▶ **Task details**:
Filter the listing and keep only the lines with the word "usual".

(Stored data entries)

— start —

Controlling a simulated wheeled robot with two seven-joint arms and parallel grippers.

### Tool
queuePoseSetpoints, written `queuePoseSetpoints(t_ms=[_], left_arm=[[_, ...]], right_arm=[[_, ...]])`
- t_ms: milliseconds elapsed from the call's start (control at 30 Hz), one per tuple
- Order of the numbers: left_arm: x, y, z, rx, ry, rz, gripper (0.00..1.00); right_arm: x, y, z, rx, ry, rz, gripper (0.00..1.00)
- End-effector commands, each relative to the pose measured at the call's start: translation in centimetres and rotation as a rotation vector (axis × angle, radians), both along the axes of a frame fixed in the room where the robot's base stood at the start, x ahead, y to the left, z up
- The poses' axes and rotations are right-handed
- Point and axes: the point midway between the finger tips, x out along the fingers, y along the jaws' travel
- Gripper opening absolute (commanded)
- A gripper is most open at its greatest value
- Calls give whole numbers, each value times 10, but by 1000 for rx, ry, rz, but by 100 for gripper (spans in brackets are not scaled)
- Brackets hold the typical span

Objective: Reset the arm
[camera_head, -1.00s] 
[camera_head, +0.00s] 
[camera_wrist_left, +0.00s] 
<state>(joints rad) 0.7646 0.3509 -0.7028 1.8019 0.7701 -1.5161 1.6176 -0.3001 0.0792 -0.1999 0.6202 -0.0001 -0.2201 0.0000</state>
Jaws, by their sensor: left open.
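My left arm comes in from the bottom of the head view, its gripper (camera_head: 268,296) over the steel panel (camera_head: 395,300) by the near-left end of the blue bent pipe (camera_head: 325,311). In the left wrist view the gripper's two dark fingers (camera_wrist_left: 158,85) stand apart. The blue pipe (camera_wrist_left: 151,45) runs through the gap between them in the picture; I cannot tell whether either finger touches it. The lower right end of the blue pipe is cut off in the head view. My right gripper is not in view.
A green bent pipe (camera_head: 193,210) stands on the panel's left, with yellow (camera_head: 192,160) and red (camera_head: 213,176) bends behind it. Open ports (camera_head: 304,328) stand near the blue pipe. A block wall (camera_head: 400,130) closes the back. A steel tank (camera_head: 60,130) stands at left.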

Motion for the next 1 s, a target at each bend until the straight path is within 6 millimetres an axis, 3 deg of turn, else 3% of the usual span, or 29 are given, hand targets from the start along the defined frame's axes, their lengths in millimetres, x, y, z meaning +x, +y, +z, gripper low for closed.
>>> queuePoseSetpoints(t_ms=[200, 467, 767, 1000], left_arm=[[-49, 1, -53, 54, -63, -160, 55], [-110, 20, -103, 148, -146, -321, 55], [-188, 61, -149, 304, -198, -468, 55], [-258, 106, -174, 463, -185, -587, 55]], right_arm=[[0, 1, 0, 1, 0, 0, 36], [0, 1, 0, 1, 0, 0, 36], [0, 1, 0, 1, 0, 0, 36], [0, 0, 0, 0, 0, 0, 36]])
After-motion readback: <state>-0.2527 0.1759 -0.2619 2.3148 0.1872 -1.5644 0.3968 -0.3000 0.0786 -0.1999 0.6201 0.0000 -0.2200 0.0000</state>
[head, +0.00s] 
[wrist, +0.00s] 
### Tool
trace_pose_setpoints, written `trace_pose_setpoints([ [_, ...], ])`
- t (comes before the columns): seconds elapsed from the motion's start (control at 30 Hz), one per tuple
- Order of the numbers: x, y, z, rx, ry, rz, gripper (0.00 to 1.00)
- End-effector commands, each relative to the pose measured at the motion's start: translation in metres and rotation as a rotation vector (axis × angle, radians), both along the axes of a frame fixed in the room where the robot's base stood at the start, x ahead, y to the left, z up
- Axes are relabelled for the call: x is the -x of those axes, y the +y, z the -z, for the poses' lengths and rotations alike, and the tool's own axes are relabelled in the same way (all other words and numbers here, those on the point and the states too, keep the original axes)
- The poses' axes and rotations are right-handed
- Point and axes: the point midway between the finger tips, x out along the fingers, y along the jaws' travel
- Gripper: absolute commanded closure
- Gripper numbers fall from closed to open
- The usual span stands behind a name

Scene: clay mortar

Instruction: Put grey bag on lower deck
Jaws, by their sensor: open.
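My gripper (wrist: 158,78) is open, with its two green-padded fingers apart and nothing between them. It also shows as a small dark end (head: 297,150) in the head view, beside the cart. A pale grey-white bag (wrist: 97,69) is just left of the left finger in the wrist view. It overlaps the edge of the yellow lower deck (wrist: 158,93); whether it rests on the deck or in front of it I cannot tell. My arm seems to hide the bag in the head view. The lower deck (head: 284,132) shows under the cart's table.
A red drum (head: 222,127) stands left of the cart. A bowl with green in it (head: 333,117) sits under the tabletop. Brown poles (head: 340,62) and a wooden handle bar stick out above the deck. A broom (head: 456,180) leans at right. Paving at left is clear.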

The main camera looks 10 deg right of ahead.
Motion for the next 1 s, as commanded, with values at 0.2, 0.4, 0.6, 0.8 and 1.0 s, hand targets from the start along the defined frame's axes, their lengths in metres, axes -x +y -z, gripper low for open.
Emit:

— end —

▶ **Written reply**:
Motion for the next 1 s, a target at each bend until the straight path is within 6 millimetres an axis, 3 deg of turn, else 3% of the usual span, or 29 are given, hand targets from the start along the defined frame's axes, their lengths in millimetres, x, y, z meaning +x, +y, +z, gripper low for closed.
- The usual span stands behind a name

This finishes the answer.